*Work required*:
Lines containing the word "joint" are to be located and copied.

(Manipulation episode records)
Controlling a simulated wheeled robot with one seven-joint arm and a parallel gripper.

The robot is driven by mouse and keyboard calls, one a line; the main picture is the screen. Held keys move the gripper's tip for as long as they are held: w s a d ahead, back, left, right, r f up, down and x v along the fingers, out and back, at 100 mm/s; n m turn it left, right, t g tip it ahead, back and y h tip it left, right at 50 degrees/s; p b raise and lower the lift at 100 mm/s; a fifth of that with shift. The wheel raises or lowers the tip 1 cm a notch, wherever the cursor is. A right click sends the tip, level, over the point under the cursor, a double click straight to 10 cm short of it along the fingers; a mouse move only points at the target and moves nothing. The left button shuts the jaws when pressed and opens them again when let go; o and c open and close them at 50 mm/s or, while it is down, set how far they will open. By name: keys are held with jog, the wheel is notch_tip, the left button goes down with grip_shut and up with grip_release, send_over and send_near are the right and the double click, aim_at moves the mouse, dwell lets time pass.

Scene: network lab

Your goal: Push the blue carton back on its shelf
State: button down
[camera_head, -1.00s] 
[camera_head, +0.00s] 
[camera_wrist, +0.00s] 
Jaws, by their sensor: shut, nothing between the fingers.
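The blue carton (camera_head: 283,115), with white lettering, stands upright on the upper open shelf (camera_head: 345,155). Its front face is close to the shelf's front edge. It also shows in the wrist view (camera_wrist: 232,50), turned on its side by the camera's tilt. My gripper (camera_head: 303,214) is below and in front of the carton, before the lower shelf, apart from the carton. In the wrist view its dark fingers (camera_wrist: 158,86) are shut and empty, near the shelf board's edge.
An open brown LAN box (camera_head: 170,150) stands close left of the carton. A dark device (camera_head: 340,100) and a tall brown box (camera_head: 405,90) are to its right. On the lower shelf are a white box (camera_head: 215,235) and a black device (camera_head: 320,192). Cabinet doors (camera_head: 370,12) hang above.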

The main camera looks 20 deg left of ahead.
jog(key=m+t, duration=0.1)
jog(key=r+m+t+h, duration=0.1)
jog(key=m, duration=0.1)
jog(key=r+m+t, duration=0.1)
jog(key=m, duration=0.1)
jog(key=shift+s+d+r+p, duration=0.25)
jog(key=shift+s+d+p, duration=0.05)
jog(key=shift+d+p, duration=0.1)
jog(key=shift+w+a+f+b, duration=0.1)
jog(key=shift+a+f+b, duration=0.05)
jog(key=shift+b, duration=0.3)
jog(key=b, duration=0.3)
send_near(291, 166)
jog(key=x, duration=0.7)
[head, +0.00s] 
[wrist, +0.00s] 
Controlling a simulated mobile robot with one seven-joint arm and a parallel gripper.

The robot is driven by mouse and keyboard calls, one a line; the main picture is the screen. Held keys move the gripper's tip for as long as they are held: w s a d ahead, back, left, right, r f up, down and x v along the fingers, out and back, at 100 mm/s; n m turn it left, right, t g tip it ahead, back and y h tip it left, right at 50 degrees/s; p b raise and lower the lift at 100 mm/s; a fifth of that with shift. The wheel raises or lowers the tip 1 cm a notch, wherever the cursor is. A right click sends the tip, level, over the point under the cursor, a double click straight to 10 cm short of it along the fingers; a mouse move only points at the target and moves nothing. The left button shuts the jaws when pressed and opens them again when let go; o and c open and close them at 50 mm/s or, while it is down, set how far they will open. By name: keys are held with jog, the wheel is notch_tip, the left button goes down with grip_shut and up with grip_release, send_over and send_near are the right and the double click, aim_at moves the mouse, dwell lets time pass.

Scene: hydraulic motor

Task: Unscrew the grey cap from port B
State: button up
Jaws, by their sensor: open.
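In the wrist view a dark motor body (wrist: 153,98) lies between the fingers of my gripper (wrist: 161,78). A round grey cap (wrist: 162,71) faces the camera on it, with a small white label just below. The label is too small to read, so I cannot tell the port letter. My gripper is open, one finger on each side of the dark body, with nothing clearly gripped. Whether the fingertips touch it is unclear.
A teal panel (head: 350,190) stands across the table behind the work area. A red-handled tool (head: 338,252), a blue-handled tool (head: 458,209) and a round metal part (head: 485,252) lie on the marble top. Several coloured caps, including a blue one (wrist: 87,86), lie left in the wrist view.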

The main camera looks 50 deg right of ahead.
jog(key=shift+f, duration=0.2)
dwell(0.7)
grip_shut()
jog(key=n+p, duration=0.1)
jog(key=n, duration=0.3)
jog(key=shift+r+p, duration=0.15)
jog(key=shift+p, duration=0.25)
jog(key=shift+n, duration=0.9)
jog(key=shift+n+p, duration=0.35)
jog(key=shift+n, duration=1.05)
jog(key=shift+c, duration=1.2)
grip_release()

*Completed exercise*:
Controlling a simulated wheeled robot with one seven-joint arm and a parallel gripper.
Controlling a simulated mobile robot with one seven-joint arm and a parallel gripper.

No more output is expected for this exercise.